Do this
Set all the material down again unchanged, without the pictures.

====

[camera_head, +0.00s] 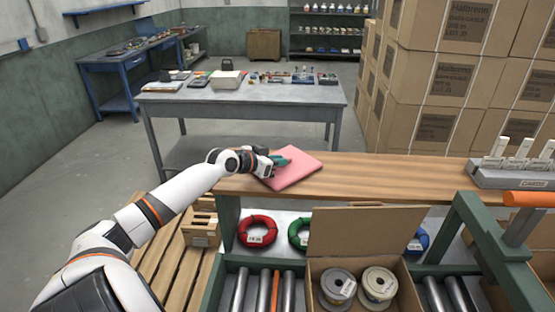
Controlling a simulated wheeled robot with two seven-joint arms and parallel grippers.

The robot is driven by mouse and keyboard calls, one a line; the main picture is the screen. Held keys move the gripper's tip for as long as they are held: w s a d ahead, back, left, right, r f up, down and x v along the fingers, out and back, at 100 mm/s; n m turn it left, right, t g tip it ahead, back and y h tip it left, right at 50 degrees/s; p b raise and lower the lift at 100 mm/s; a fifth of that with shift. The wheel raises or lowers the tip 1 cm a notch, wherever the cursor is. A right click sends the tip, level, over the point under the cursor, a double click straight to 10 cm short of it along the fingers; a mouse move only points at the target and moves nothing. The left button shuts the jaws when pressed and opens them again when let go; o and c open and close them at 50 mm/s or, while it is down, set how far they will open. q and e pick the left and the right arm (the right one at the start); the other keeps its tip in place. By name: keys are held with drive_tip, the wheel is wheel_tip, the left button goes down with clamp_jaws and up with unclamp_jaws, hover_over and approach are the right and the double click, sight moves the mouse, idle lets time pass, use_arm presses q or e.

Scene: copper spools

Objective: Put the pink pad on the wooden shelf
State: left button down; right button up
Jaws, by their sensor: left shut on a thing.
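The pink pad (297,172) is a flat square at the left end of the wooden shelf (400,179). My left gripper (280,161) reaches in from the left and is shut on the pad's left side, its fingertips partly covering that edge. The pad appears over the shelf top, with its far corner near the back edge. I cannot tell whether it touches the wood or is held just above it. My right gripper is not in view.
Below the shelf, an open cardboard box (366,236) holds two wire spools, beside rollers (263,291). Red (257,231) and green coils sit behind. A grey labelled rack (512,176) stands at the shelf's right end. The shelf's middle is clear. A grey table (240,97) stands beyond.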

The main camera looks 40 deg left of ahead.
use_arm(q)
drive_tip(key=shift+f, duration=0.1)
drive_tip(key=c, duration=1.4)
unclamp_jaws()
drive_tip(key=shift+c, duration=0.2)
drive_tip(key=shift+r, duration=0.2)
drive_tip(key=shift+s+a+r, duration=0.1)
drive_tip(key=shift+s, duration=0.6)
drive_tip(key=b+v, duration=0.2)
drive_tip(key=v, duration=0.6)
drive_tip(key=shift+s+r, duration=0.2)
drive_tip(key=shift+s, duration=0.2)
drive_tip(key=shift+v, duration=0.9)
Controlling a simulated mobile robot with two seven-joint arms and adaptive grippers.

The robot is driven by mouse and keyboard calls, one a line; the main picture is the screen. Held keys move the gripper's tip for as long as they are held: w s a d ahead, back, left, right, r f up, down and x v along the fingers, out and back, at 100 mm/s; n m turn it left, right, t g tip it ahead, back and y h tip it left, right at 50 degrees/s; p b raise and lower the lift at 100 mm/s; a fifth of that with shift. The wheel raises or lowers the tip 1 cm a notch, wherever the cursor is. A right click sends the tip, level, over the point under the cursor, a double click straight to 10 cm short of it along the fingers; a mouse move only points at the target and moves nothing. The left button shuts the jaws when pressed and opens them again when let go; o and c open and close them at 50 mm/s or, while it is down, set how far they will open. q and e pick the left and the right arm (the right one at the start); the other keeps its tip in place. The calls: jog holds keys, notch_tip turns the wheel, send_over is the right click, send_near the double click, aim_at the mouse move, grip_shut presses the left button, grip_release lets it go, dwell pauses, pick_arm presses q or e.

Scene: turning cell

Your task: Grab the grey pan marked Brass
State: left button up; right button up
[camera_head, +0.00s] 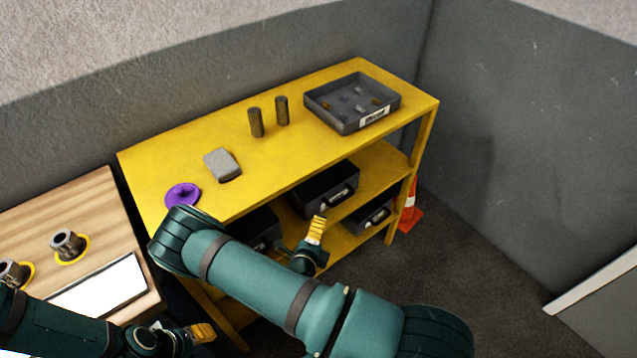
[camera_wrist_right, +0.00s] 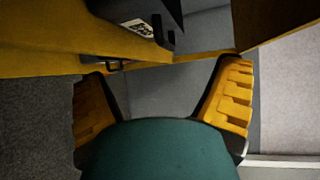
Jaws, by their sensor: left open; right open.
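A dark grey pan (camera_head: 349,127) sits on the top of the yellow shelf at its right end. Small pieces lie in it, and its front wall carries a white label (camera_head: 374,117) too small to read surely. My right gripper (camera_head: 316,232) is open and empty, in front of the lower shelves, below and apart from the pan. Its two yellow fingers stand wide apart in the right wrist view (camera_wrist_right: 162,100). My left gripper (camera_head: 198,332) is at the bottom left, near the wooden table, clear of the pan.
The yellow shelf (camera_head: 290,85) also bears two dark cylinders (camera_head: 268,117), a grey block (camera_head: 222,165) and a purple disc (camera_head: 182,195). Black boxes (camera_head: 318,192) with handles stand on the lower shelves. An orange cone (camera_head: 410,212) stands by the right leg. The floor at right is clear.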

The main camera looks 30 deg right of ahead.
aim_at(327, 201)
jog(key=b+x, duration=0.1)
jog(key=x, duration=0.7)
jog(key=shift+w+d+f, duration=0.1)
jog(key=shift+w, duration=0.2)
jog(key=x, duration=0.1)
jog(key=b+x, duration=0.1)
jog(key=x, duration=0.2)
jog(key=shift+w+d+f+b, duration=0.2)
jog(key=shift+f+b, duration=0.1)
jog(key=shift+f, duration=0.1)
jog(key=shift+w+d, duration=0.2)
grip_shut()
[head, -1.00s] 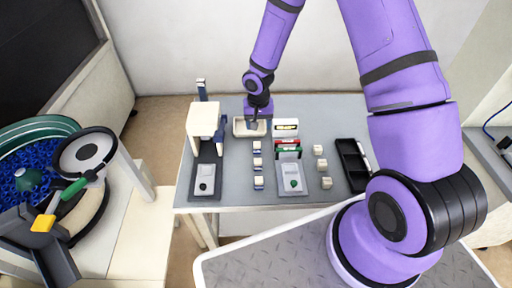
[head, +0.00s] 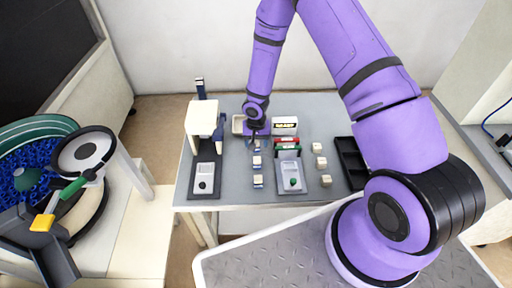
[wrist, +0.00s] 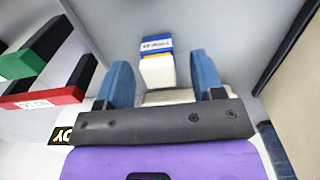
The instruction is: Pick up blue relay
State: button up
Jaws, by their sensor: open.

====

Written answer
[camera_head, +0.00s] 
Controlling a simulated wheeled robot with two seven-joint arms and parallel grippers.

The robot is driven by mouse and keyboard calls, one a line; the main picture is the screen. Held keys move the gripper's tip for as long as they are held: w s a d ahead, back, left, right, r f up, down and x v along the fingers, out and back, at 100 mm/s; n m turn it left, right, t g tip it ahead, back and y h tip it left, right at 50 degrees/s; p b raise and lower the lift at 100 mm/s; a fifth of that with shift. The wheel raises or lowers the tip 1 cm a notch, wherever the cursor is. A right click sends the tip, level, over the point under the cursor, a double click straight to 10 cm short of it along the fingers; a mouse move only points at the target and moves nothing. The left button shuts the jaws when pressed and opens them again when let go; o and c open and close them at 50 mm/s or, while it is down, set how far they will open. q and e pick the left and the right arm (the right one at the start); the other keeps its tip in place. By name: keys are held with drive_tip, the wheel is wheel_tip, the left button goes down with clamp_jaws and up with unclamp_jaws, hover_over and approach are the right and the double click, sight moves the mouse, idle lets time pass, use_arm presses q or e.

Scene: copper spools

Objective: Put the pink pad on the wooden shelf
State: left button down; right button up
Jaws, by their sensor: left shut on a thing.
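The pink pad (297,172) is a flat square at the left end of the wooden shelf (400,179). My left gripper (280,161) reaches in from the left and is shut on the pad's left side, its fingertips partly covering that edge. The pad appears over the shelf top, with its far corner near the back edge. I cannot tell whether it touches the wood or is held just above it. My right gripper is not in view.
Below the shelf, an open cardboard box (366,236) holds two wire spools, beside rollers (263,291). Red (257,231) and green coils sit behind. A grey labelled rack (512,176) stands at the shelf's right end. The shelf's middle is clear. A grey table (240,97) stands beyond.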

The main camera looks 40 deg left of ahead.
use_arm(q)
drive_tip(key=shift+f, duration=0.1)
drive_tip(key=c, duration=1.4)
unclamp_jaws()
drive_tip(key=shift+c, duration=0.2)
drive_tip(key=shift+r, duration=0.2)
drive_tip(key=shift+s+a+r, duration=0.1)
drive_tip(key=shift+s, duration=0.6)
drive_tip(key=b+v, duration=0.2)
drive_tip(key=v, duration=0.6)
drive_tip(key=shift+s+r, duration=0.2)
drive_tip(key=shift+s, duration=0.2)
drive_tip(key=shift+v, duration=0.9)
Controlling a simulated mobile robot with two seven-joint arms and adaptive grippers.

The robot is driven by mouse and keyboard calls, one a line; the main picture is the screen. Held keys move the gripper's tip for as long as they are held: w s a d ahead, back, left, right, r f up, down and x v along the fingers, out and back, at 100 mm/s; n m turn it left, right, t g tip it ahead, back and y h tip it left, right at 50 degrees/s; p b raise and lower the lift at 100 mm/s; a fifth of that with shift. The wheel raises or lowers the tip 1 cm a notch, wherever the cursor is. A right click sends the tip, level, over the point under the cursor, a double click straight to 10 cm short of it along the fingers; a mouse move only points at the target and moves nothing. The left button shuts the jaws when pressed and opens them again when let go; o and c open and close them at 50 mm/s or, while it is down, set how far they will open. q and e pick the left and the right arm (the right one at the start); the other keeps its tip in place. The calls: jog holds keys, notch_tip turns the wheel, send_over is the right click, send_near the double click, aim_at the mouse move, grip_shut presses the left button, grip_release lets it go, dwell pauses, pick_arm presses q or e.

Scene: turning cell

Your task: Grab the grey pan marked Brass
State: left button up; right button up
[camera_head, +0.00s] 
[camera_wrist_right, +0.00s] 
Jaws, by their sensor: left open; right open.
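A dark grey pan (camera_head: 349,127) sits on the top of the yellow shelf at its right end. Small pieces lie in it, and its front wall carries a white label (camera_head: 374,117) too small to read surely. My right gripper (camera_head: 316,232) is open and empty, in front of the lower shelves, below and apart from the pan. Its two yellow fingers stand wide apart in the right wrist view (camera_wrist_right: 162,100). My left gripper (camera_head: 198,332) is at the bottom left, near the wooden table, clear of the pan.
The yellow shelf (camera_head: 290,85) also bears two dark cylinders (camera_head: 268,117), a grey block (camera_head: 222,165) and a purple disc (camera_head: 182,195). Black boxes (camera_head: 318,192) with handles stand on the lower shelves. An orange cone (camera_head: 410,212) stands by the right leg. The floor at right is clear.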

The main camera looks 30 deg right of ahead.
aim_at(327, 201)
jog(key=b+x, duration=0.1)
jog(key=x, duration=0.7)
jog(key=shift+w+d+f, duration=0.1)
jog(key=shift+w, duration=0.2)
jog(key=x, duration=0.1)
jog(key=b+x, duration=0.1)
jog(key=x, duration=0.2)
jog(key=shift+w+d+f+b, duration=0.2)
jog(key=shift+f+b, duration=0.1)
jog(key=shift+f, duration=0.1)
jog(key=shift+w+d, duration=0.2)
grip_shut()
[head, -1.00s] 
[head, +0.00s] 
[wrist, +0.00s] 
The instruction is: Pick up blue relay
State: button up
Jaws, by their sensor: open.

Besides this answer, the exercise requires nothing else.